Se 2016 vai ser lembrado por alguma coisa no futuro é porque, em vários países ocidentais, eleitores infelizes ou esquecidos pelo "establishment" viraram o tabuleiro político de cabeça para baixo.

Foi um ano que surpreendeu muita gente, mas não esses eleitores, que se sentiram vingados em processos democráticos como eleições e plebiscitos, nos quais antes não estavam interessados.

Essa virada teve ainda uma particularidade ideológica: "O descontentamento e incerteza de um setor da população foi explorado pela direita", disse à BBC Mundo - o serviço em espanhol da BBC - David Held, professor de Política e Relações Internacionais da Universidade de Durham, no Reino Unido.
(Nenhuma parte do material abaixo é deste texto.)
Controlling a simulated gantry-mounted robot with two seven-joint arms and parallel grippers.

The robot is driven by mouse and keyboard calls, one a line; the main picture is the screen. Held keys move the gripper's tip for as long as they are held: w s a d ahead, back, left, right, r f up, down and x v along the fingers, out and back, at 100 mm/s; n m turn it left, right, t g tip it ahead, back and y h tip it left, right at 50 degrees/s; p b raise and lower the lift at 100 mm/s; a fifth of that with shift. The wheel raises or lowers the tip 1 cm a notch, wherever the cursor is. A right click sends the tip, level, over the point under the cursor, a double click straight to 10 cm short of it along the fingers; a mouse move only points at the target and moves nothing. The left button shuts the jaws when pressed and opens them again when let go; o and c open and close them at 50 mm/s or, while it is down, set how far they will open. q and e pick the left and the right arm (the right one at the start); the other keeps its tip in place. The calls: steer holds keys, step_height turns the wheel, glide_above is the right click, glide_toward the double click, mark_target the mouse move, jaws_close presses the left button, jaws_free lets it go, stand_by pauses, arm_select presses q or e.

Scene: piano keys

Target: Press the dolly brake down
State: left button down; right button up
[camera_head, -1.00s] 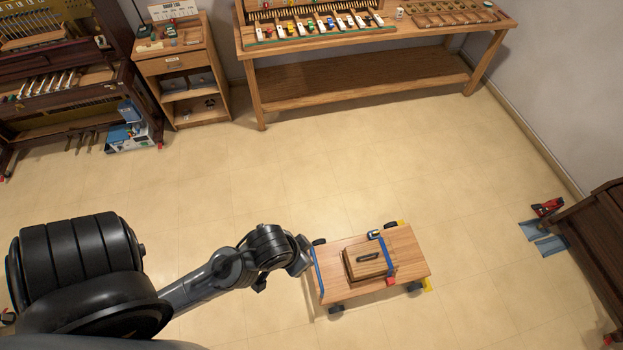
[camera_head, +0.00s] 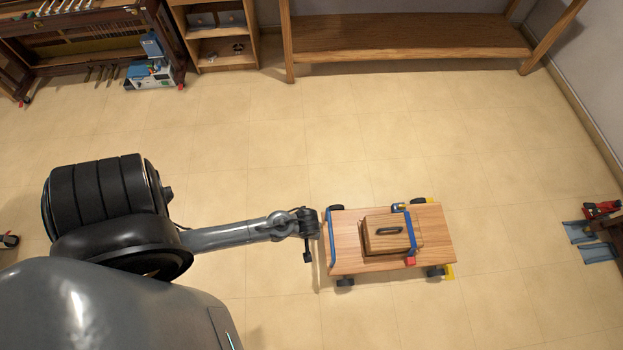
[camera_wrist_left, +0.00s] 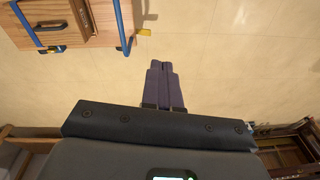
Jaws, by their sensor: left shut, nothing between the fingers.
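The wooden dolly (camera_head: 342,245) stands on the floor right of my left arm in the head view, on dark wheels. A blue bar (camera_head: 331,236) runs along its left edge. Yellow tabs (camera_head: 449,271) show at its right corners; I cannot tell which part is the brake. In the left wrist view the dolly (camera_wrist_left: 98,38) is at upper left, with a blue bar (camera_wrist_left: 121,25) and a yellow tab (camera_wrist_left: 143,32) at its edge. My left gripper (camera_wrist_left: 165,65) is shut and empty, pointing at bare floor beside the dolly, apart from it in the picture. My right gripper is not seen.
A workbench (camera_head: 400,40) and a shelf unit stand at the back. The floor around the dolly is clear.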

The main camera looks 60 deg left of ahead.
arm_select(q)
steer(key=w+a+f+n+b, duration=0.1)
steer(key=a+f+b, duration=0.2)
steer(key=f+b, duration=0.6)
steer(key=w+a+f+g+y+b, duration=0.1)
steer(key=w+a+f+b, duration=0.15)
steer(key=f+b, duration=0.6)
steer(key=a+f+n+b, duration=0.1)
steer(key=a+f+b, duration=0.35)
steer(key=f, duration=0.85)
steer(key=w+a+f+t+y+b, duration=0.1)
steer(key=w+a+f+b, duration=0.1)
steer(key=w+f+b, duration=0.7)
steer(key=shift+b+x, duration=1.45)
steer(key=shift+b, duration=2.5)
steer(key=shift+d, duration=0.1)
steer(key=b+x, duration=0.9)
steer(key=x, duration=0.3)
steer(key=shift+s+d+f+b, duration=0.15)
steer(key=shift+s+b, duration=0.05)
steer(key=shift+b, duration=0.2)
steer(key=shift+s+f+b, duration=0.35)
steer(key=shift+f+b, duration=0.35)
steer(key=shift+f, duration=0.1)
Líderes atípicos, que antes tinham sido considerados "politicamente incorretos", como Donald Trump nos EUA, Nigel Farage no Reino Unido e Beppe Grillo na Itália, transformaram-se em vozes triunfantes desse eleitorado.

"Claramente, estamos no início de uma nova era", diz Held, autor de numerosos artigos e livros sobre democracia e globalização.

"É uma época marcada pelo triunfo do medo e da raiva, por um flagrante desrespeito à verdade, pela xenofobia, o enfraquecimento das ideias liberais e a rejeição das conquistas da globalização econômica."

Tudo isso fez com que 2016 deixe uma série de perguntas fundamentais e desconfortáveis: a democracia tal como nós a conhecemos está em crise?

"O pior ano"

"A democracia teve uma década ruim", disse o professor Brian Klaas, especialista em Políticas Comparadas e Democracia Global na London School of Economics, no Reino Unido.

Segundo ele, desde 2006 vários indicadores mostram que, ano após ano, o mundo tornou-se menos democrático; regimes autoritários se espalharam e deixaram raízes em lugares considerados democráticos, como nas Filipinas, com o presidente Rodrigo Duterte, que recentemente se comparou a Adolf Hitler.

E sobre este ano Klaas concluiu sem hesitação: "Na última década, 2016 foi claramente o pior ano para a democracia no mundo".

"E não apenas em termos de resultados individuais das eleições e plebiscitos, mas também porque um número crescente de pessoas está questionando a democracia como a forma ideal de governo."

O choque do Brexit

O primeiro grande feito global que confundiu muitos em 2016 foi o plebiscito sobre a União Europeia no Reino Unido em 23 de junho.

Ao contrário do que os analistas e pesquisas tinham previsto, a maioria dos britânicos votou por deixar o bloco comum.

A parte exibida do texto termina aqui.